The present invention is applicable to machines which have instructions of variable lengths. The invention uses the details of binary encoding of larger instructions to embed a sma11, rare code sequence within (a sequence of) larger (that is, longer length) instructions. The larger instructions are intelligently chosen to have no impact on the correct execution of the program, and thus they effectively operate as null operations or No-Ops (NOPs). They are chosen to be fast instructions that do not significantly impact the hot code path. In the rare case, when the rare code sequence needs to be executed, it is made reachable by branching into the middle of the larger instruction(s). This allows one to avoid the performance overhead of having to include branch-around instructions and also to avoid the complexity of outlining.
Thus, in accordance with the present invention, there is provided a method, system and program product for structuring instructions in a stored program computer having instructions of variable length. The invention includes the step of encoding an instruction executed on an exceptional basis that actually lies within one or more fields of a second instruction whose execution is substantially unaffected by coding present in this field. In essence, the present invention creates a form of computer instruction which has dual characteristics depending upon the point at which it is entered. Put another way, it is two instructions in one.
The advantages of the present invention are best realized when the exceptional condition being handled is less frequently encountered. However, it is noted that there are entire classes of instructions which are apt to produce exceptional conditions which need to be handled. These certainly include the arithmetic, logical and shifting operations, but there are many other types and groupings of instructions that also exhibit this characteristic. These include instructions that provide system administration functions, so-called “atomic instructions” such as “compare and swap,” and string instructions. The present invention is applicable to all such instructions and, in general, is applicable for use with any instruction that exhibits a need for exceptional condition handling.
Additional features and advantages are realized through the techniques of the present invention. Other embodiments and aspects of the invention are described in detail herein and are considered a part of the claimed invention.
The recitation herein of a list of desirable objects which are met by various embodiments of the present invention is not meant to imply or suggest that any or all of these objects are present as essential features, either individually or collectively, in the most general embodiment of the present invention or in any of its more specific embodiments.
The subject matter which is regarded as the invention is particularly pointed out and distinctly claimed in the concluding portion of the specification. The invention, however, both as to organization and method of practice, together with the further objects and advantages thereof, may best be understood by reference to the following description taken in connection with the accompanying drawings in which:
The following Intel A32 architecture code sequence is an example of code which includes a small sequence of rare code in a hot path.
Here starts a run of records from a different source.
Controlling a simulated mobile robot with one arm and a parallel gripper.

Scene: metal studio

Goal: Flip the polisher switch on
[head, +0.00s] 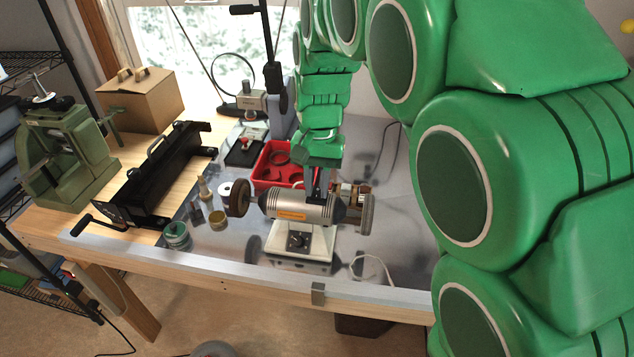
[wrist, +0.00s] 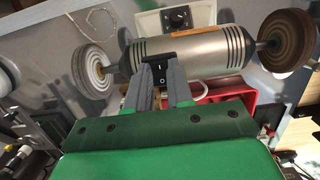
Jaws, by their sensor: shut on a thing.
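The polisher (head: 295,207) has a silver motor body with an orange label, a round wheel at each end and a white base with a black dial (head: 299,240). It stands on the grey table top. In the wrist view, the polisher's body (wrist: 205,58) lies across the top. A black switch (wrist: 160,70) with white marks is on its side, away from the head camera. My gripper (wrist: 161,88) has a grey finger on each side of the switch and is shut on it. In the head view, my gripper (head: 316,188) reaches down behind the body, which hides the fingertips and the switch.
A red tray (head: 262,175) stands just behind the polisher. Small jars, including a green one (head: 176,236), stand at the left. A black machine (head: 160,175), a cardboard box (head: 140,98) and a green press (head: 62,150) are farther left. A white cable lies at the front right.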

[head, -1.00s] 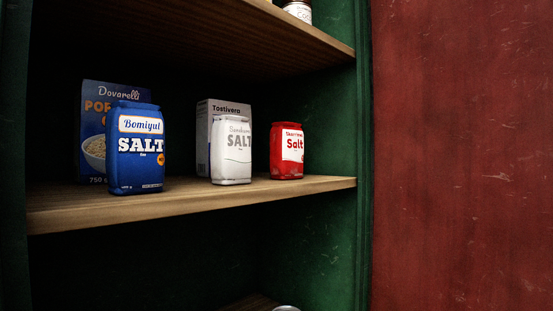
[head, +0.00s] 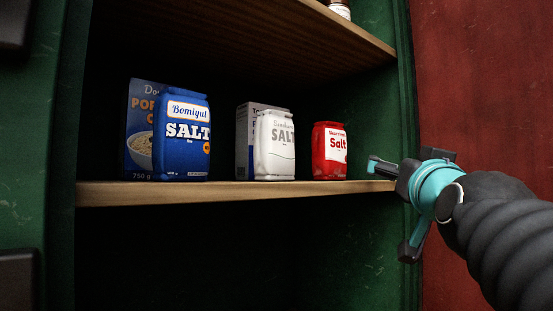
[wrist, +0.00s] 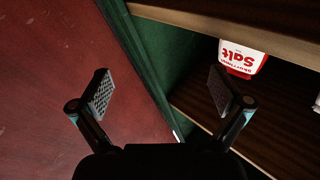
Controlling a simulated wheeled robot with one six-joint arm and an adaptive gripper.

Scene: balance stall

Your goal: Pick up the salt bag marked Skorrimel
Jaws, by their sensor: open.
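The red salt bag marked Skorrimel (head: 328,152) stands upright at the right end of the middle shelf in the head view. Its small lettering is hard to read. In the wrist view the red and white bag (wrist: 243,58) shows at the upper right, partly cut off by a shelf edge. My gripper (head: 390,208) is open and empty, to the right of the bag and in front of the cabinet's right side post. In the wrist view my gripper's two fingers (wrist: 162,92) are wide apart with nothing between them.
The middle shelf (head: 230,192) also holds a white salt bag (head: 275,150) before a grey box (head: 243,140), and a blue Bomiyul salt bag (head: 181,140) before a blue box (head: 139,130). An upper shelf (head: 300,25) hangs above. The green side post (head: 405,110) and red wall (head: 465,90) bound the right.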

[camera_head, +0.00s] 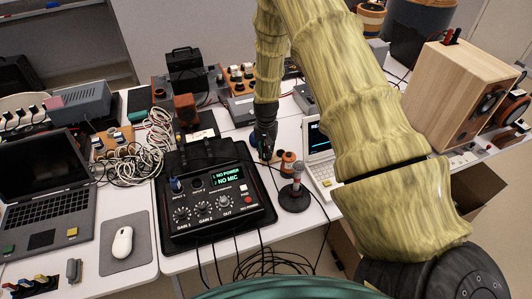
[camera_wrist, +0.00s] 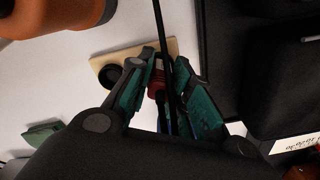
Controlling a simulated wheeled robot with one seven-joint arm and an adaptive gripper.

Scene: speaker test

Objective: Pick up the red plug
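The red plug (camera_wrist: 157,80) shows in the wrist view between my two green-padded fingers, over a small wooden board (camera_wrist: 170,45) with a round black socket (camera_wrist: 110,74). My gripper (camera_wrist: 165,68) is pointed down around the plug, with a narrow gap between its fingertips. A gap shows beside the plug on the right, where a black cable passes in front of it. In the head view my gripper (camera_head: 265,154) is low over the table, right of the black audio interface (camera_head: 212,195). The plug cannot be made out there.
A small microphone (camera_head: 294,192) on a round base and orange-brown cylinders (camera_head: 288,160) stand right of my gripper. Tangled cables (camera_head: 150,145) lie left. The interface reads "NO POWER" and "NO MIC".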

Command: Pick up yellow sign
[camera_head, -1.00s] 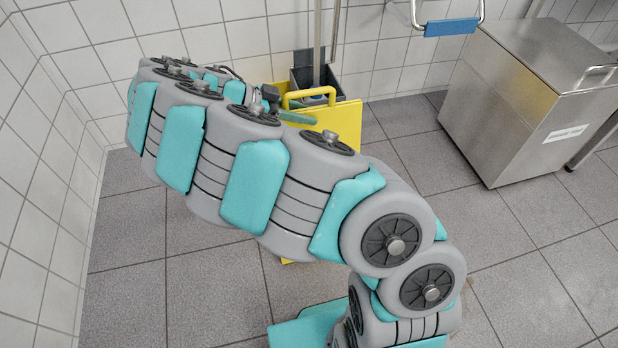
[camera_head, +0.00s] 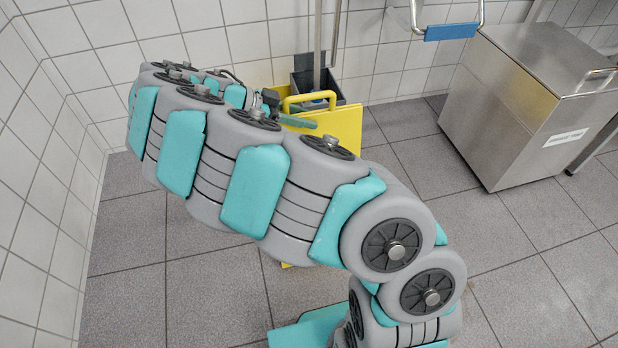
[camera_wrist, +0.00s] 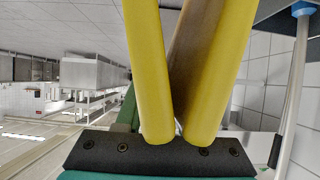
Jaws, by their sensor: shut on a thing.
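The yellow sign (camera_head: 345,128) stands upright near the back wall in the head view, partly hidden behind my arm. A loop handle is at its top. My gripper (camera_head: 287,113) is at this top edge, just below the handle, with a green finger showing against the sign. In the wrist view, two yellow bars of the sign (camera_wrist: 150,70) run down to the dark bolted plate of my gripper (camera_wrist: 160,150). The gripper is shut on the sign. The exact contact is hidden, and I cannot tell whether the sign's foot touches the floor.
A dark grey bucket (camera_head: 318,84) with upright poles stands right behind the sign. A steel bin (camera_head: 525,105) is at the right, and a blue-gripped rail (camera_head: 452,31) is on the back wall. A tiled wall (camera_head: 45,170) closes the left side. Floor tiles at front right are clear.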

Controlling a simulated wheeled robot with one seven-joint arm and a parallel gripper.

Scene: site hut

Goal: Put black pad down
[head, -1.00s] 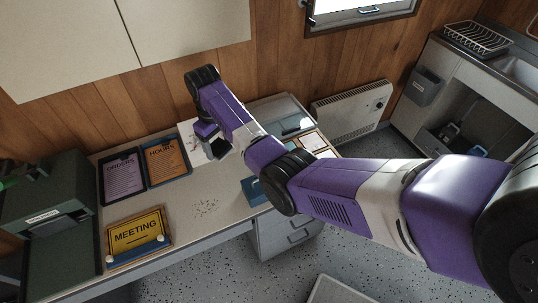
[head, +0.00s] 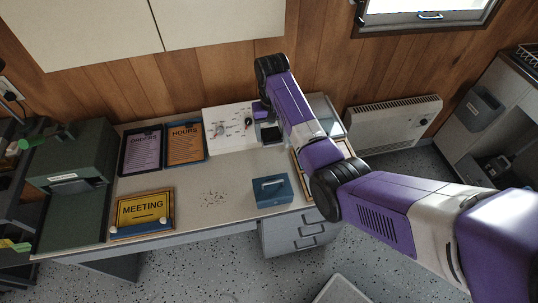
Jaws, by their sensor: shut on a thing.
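My gripper (head: 263,113) is over the back of the desk (head: 240,172), towards its right end, partly hidden by my own purple arm. It is shut on the black pad (head: 271,133), a small dark piece showing just below the gripper, to the right of a white sheet with dials. I cannot tell whether the pad touches the desktop or hangs a little above it.
The white sheet (head: 221,128) lies beside the purple ORDERS (head: 141,152) and orange HOURS (head: 185,144) trays. A yellow MEETING sign (head: 142,211) and a blue box (head: 272,190) stand nearer the front. Between them the desktop is clear except for dark specks (head: 213,198).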

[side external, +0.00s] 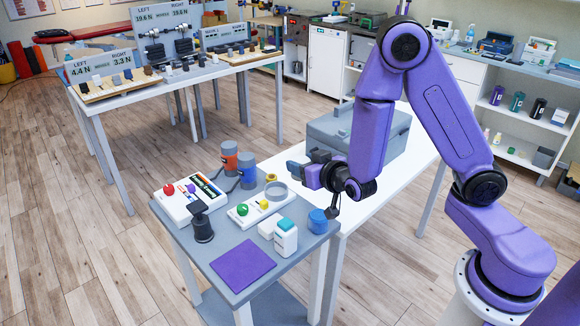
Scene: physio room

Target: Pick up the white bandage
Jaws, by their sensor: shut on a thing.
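My gripper (332,212) hangs at the right corner of the grey-topped table, with its dark fingers pointing down. The fingers meet the right side of a small blue roll (317,222) and appear shut on it; the far finger is hidden. No clear white bandage shows at my fingers.
The grey table (190,262) also carries a purple mat (242,265), white button panels (190,203), blue and orange cylinders (247,170), and a dark stand (202,228). A grey case (385,140) stands on the white table behind.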

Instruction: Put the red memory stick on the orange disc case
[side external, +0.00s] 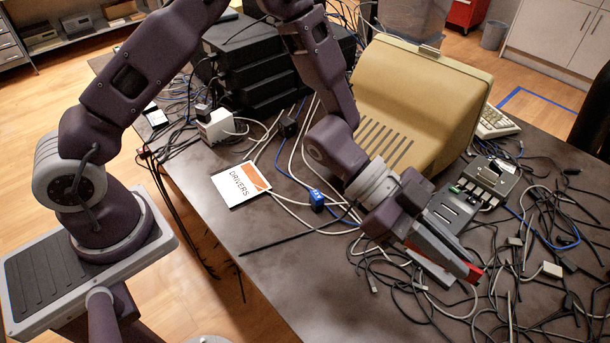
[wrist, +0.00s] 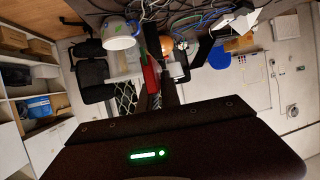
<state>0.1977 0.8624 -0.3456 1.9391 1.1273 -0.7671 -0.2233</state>
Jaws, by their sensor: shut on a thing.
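The red memory stick (side external: 475,273) shows as a small red piece at the tip of my gripper (side external: 462,266). My gripper is shut on it, tilted, over the cable-strewn right part of the table; the fingers hide part of the stick. In the wrist view a red strip (wrist: 150,76) shows beside the dark fingers. The disc case (side external: 236,185), white with an orange corner and the word DRIVERS, lies flat on the table, well to the left of my gripper. Nothing lies on it. I cannot make it out in the wrist view.
A beige monitor (side external: 420,100) stands behind my forearm. A grey network box (side external: 452,208) sits just behind my gripper. Loose cables (side external: 545,235) cover the right side. A blue connector (side external: 317,200) and white cables lie right of the case. Stacked black boxes (side external: 262,75) stand behind it.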

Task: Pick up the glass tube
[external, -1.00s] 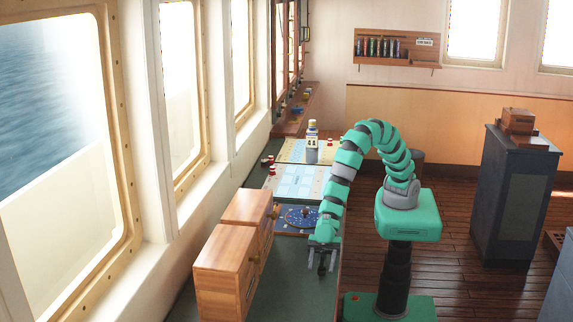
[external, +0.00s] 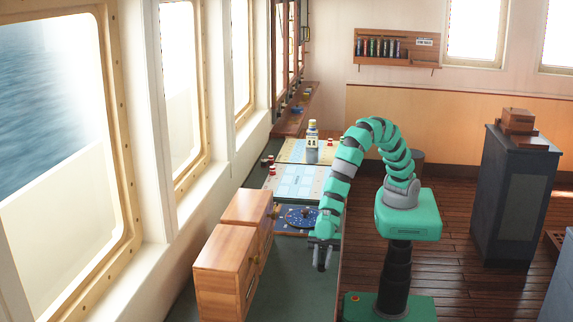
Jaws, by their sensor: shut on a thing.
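My gripper (external: 321,265) points down above the green counter top (external: 298,290), to the right of the wooden cabinet. Its fingers are close together and shut on something. The held thing is too small and dark here to make out; I cannot tell from this view that it is the glass tube. No separate glass tube shows clearly on the counter.
Wooden cabinets (external: 225,275) stand left of my gripper. A wall rack (external: 396,48) holds several tubes. A dark pedestal (external: 510,195) stands at right.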

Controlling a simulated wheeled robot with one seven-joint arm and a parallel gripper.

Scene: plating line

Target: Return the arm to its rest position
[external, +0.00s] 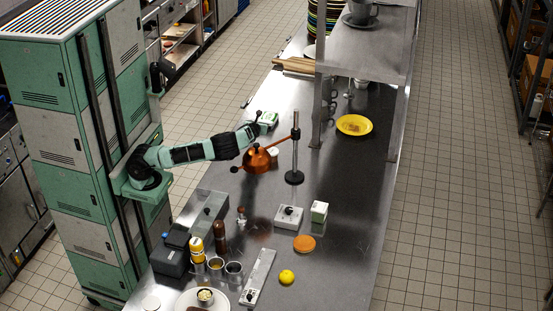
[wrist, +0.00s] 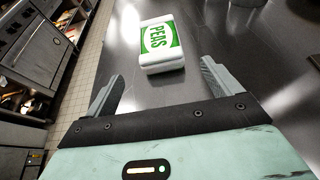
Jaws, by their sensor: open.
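My gripper (wrist: 160,80) is open, with its two grey fingers spread and nothing between them. In the wrist view, a white and green box marked PEAS (wrist: 160,45) lies on the steel counter just beyond the fingertips, apart from them. In the external view, my arm (external: 195,152) reaches right from the green column over the counter's left edge. Its end is beside the peas box (external: 268,118), and the fingers are too small there to make out.
A copper bowl-shaped thing (external: 257,160) on a stand (external: 294,177) is close to my forearm. A grey shelf (external: 368,50) stands over the far counter, near a yellow plate (external: 354,125). Jars, tins and boxes crowd the near end. The aisle floor (external: 460,200) is clear.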

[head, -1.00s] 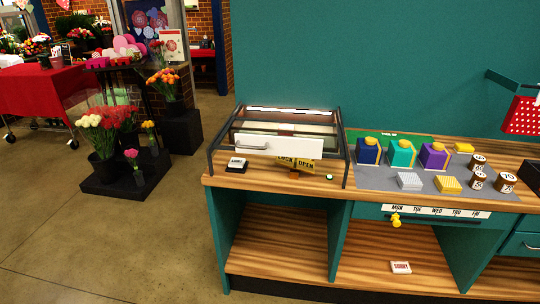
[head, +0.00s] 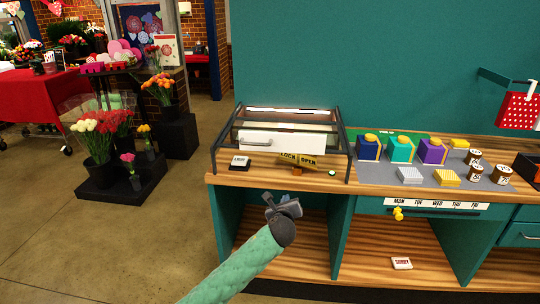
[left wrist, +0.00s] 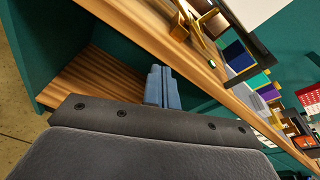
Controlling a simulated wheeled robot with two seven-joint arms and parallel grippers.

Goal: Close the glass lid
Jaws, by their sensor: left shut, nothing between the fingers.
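The glass lid (head: 283,126) belongs to a dark-framed case at the left end of the wooden counter. A white front panel with a handle (head: 268,142) shows below the glass. A gold sign reading LOCK and OPEN (head: 299,160) stands at the case's front. I cannot tell exactly how far the lid is tilted. My left gripper (head: 289,203) is shut and empty, in front of the counter edge and below the case. Its closed fingers also show in the left wrist view (left wrist: 163,88), before the lower shelf. My right gripper is out of view.
A small white-topped block (head: 240,162) sits left of the sign. Several coloured boxes stand on a grey mat (head: 375,177) to the right. The counter's front edge (head: 225,181) lies above open shelves.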

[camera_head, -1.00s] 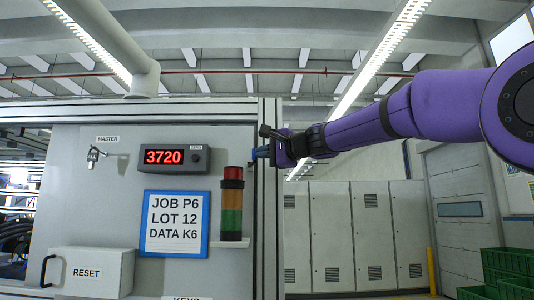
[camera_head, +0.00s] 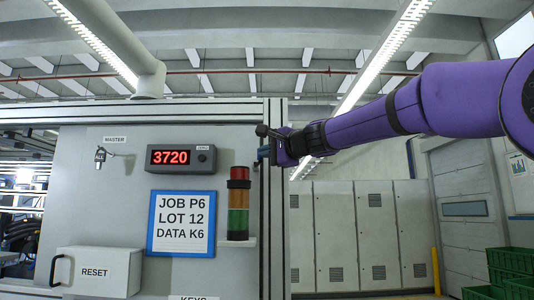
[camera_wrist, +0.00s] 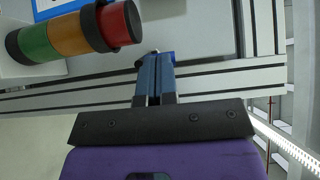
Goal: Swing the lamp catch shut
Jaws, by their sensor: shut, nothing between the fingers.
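The signal lamp (camera_head: 239,205) stands upright on a small white shelf on the panel, with red, amber and green bands. A dark ring sits between its red and amber parts. In the wrist view the lamp (camera_wrist: 80,35) lies sideways at upper left, with a black ring around its red end. My gripper (camera_head: 263,155) is to the upper right of the lamp, in front of the panel's frame post. Its blue fingers (camera_wrist: 155,60) are together and empty, just beyond the lamp's red end and apart from it in the wrist view.
The panel (camera_head: 110,215) also carries a red 3720 display (camera_head: 182,158), a blue-framed job card (camera_head: 181,223), a MASTER key switch (camera_head: 100,157) and a RESET box (camera_head: 97,270). A metal frame post (camera_head: 275,215) edges the panel. Grey cabinets (camera_head: 358,235) stand far behind.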

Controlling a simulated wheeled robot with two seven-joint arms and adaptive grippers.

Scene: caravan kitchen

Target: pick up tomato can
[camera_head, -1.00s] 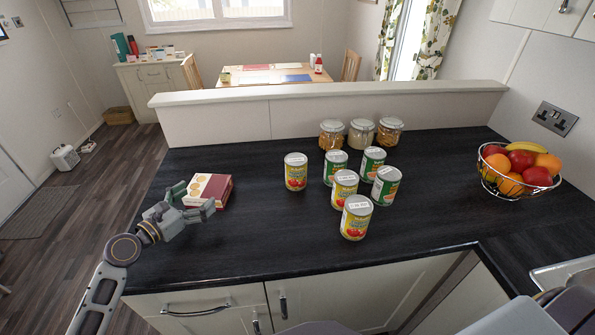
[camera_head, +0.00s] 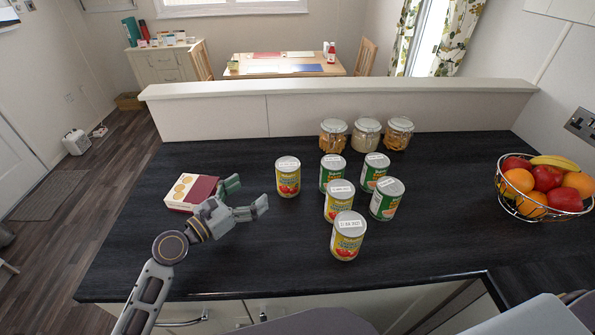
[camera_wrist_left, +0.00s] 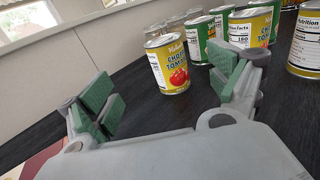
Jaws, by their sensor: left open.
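Several cans stand upright on the dark counter. A yellow tomato can (camera_head: 288,178) stands apart at the left of the group; in the left wrist view this tomato can (camera_wrist_left: 169,64) shows "chopped tomato" and a red tomato, ahead of and between the fingers. Two more yellow cans, the middle one (camera_head: 339,201) and the nearest one (camera_head: 347,237), stand to the right with green cans (camera_head: 384,199) beside them. My left gripper (camera_head: 247,196) is open and empty, to the left and front of the leftmost tomato can, its fingers towards it. My right gripper is not in view.
A red and cream box (camera_head: 190,191) lies behind and left of my left gripper. Glass jars (camera_head: 366,134) stand behind the cans by the low wall (camera_head: 220,116). A wire fruit bowl (camera_head: 541,211) is at the right. The front left counter is clear.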

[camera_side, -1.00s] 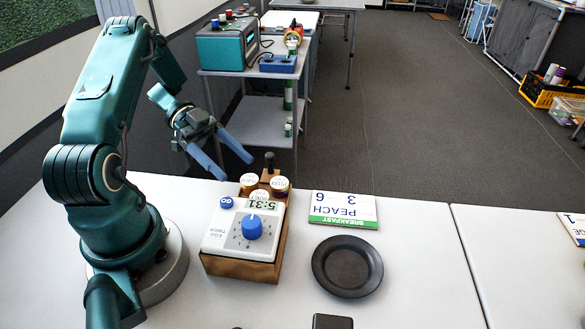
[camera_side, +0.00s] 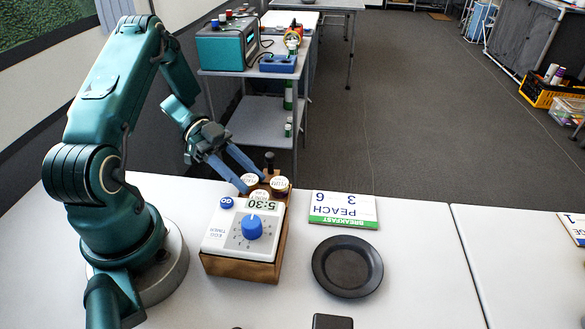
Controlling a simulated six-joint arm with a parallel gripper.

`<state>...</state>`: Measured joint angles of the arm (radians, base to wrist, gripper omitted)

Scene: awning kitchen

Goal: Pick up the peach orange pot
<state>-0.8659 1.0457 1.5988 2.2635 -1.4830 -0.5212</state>
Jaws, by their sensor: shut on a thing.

The programmer/compiler has to branch around the rare code sequence most of the time:
The code above and its concomitant limitations are exemplified in
In the usual approach, as exemplified in
The present approach is to implement the above code as follows:
The idea is to use a larger instruction (test in this case) to embed the rare sequence of code. It is noted that the binary encoding of the instruction “or eax, 3” results in the machine code “83 C8 03.” We observe that the binary encoding of the “test” instruction places the 4-byte immediate field at the end of the sequence. We embed this machine code directly inside the immediate field of the instruction. By branching to just the right location inside the “test” instruction it is possible to execute the “or” instruction in the rare cases that it is needed.
The test instruction does not modify any machine state except for the FLAGS register. This technique is used in all places where the FLAGS register is not “live.” It is observed that the FLAGS register on IA32 microprocessors rarely “hold live” across multiple instructions. Accordingly, it is seen that this method is applicable in almost all scenarios. In other words, the “test” instruction is effectively a No-Op at this point in the program because it does not have an impact in observable program state. Also it executes sufficiently fast to make this solution preferable to branching-around.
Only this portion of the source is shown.